═════ Entries provided

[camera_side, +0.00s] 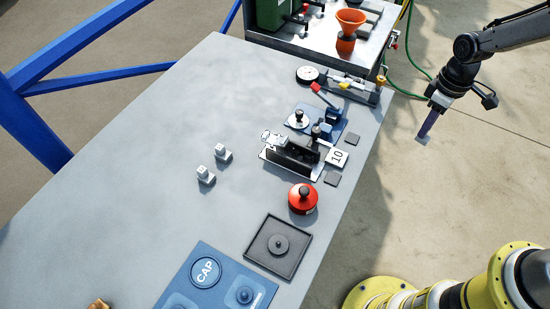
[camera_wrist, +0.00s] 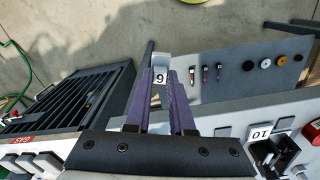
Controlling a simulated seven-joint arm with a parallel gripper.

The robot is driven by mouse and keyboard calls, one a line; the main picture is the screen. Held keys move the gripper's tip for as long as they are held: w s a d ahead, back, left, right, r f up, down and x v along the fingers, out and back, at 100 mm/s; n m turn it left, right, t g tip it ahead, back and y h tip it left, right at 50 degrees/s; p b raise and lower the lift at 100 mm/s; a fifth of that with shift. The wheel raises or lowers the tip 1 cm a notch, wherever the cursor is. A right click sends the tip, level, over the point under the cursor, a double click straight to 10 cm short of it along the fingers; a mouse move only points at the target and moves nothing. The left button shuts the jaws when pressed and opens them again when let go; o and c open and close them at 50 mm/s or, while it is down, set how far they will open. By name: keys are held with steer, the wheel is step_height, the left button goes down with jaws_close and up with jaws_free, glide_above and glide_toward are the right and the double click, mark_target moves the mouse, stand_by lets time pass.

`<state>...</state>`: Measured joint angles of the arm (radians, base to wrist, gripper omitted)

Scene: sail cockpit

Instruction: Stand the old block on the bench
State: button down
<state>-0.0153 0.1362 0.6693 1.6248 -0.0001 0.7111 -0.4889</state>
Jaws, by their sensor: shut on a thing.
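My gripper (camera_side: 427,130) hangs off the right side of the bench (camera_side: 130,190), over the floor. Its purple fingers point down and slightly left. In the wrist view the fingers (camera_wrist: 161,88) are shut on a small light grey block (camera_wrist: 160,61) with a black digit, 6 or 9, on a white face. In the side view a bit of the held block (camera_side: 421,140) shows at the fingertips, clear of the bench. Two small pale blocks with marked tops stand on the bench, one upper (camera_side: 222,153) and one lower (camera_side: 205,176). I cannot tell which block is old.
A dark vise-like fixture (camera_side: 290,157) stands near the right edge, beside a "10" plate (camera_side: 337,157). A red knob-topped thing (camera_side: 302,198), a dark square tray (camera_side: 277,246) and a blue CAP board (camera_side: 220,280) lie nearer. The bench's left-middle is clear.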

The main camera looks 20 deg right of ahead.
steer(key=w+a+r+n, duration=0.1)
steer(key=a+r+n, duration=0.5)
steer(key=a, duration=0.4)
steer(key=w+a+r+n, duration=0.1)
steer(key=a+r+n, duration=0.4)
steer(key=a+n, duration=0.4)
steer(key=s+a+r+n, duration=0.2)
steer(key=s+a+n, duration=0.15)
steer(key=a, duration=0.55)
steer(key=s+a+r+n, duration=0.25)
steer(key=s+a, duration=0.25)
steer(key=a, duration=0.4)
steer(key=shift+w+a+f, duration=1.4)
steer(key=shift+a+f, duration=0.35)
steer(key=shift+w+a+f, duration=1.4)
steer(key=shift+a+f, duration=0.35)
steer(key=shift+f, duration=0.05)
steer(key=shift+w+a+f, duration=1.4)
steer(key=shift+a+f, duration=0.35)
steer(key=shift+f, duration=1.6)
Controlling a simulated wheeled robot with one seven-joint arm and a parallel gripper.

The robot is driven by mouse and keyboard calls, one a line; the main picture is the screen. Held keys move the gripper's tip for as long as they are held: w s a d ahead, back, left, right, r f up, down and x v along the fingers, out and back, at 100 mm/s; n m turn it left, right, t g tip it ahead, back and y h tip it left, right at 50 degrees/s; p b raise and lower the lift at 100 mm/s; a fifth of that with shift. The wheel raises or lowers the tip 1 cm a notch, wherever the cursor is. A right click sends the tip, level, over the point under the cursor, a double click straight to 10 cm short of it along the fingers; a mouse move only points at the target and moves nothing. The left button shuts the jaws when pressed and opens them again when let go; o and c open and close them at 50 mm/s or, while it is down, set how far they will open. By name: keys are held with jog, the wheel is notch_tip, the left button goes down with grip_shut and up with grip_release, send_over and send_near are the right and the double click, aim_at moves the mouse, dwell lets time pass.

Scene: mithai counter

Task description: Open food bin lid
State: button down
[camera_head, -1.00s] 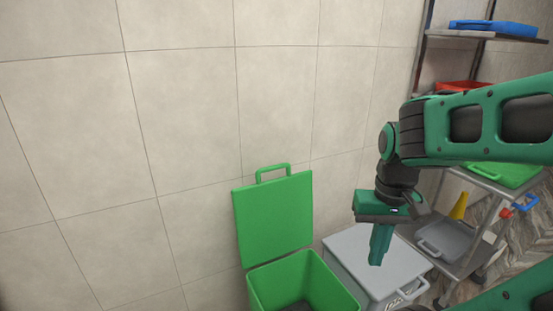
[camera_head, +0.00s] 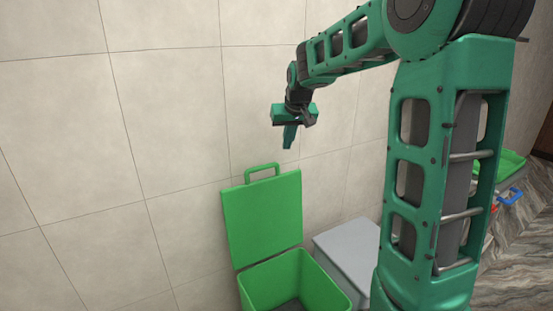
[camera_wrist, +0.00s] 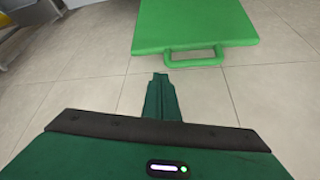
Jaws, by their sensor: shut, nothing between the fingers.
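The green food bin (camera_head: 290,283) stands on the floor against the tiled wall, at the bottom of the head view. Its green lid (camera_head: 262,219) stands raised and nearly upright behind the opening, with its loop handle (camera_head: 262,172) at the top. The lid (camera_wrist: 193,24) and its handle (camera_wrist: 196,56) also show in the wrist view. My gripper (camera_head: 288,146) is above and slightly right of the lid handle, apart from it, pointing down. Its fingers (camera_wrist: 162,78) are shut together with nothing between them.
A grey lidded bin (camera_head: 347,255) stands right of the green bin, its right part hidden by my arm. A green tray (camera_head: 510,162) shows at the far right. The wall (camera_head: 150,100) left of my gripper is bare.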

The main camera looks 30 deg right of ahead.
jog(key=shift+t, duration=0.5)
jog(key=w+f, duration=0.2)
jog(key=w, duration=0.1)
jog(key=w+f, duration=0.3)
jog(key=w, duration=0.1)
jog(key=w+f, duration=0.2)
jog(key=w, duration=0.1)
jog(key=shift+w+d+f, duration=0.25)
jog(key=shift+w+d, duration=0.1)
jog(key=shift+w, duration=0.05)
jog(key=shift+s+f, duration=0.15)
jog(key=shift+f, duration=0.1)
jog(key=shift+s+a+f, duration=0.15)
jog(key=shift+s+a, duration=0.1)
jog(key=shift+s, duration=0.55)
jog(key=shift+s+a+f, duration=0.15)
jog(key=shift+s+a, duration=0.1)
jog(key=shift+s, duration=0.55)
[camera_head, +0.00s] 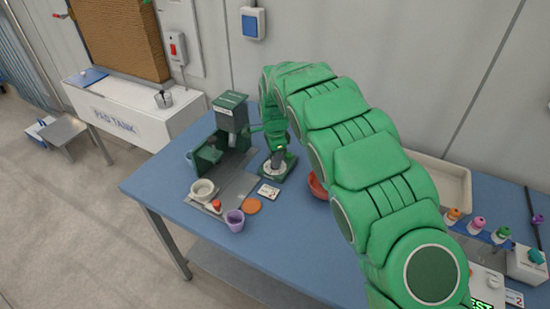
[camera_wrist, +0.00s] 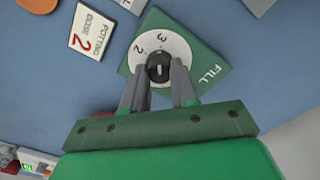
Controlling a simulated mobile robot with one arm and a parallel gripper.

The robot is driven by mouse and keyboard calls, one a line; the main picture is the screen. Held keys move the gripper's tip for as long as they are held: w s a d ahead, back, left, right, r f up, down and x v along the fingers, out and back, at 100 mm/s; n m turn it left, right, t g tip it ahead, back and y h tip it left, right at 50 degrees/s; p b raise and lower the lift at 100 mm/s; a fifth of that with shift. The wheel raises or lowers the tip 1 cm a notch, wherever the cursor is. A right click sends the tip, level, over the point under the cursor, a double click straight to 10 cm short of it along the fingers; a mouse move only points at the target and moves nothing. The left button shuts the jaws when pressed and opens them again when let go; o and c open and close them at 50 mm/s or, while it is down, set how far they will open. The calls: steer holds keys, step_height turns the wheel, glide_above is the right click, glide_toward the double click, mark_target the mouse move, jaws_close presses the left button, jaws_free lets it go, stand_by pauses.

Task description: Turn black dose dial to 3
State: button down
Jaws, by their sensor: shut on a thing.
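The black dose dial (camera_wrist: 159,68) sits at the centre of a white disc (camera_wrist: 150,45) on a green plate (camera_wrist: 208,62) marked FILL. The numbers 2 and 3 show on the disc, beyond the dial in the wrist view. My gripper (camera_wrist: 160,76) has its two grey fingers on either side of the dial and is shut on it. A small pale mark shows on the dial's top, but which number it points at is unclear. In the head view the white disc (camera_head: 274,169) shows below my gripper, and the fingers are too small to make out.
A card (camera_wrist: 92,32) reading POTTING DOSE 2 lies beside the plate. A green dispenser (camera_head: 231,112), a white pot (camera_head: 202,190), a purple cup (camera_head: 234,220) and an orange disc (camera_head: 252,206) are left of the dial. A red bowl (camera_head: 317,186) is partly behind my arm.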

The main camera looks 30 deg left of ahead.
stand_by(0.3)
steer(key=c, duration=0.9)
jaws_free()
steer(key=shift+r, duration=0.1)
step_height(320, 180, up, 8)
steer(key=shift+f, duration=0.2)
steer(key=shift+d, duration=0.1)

══════════

§ Work to be completed
Scan the lines for the string "joint". Copy out each line that matches.

§ Output below
Controlling a simulated seven-joint arm with a parallel gripper.
`<state>...</state>`: Measured joint angles of the arm (radians, base to wrist, gripper omitted)
Controlling a simulated wheeled robot with one seven-joint arm and a parallel gripper.

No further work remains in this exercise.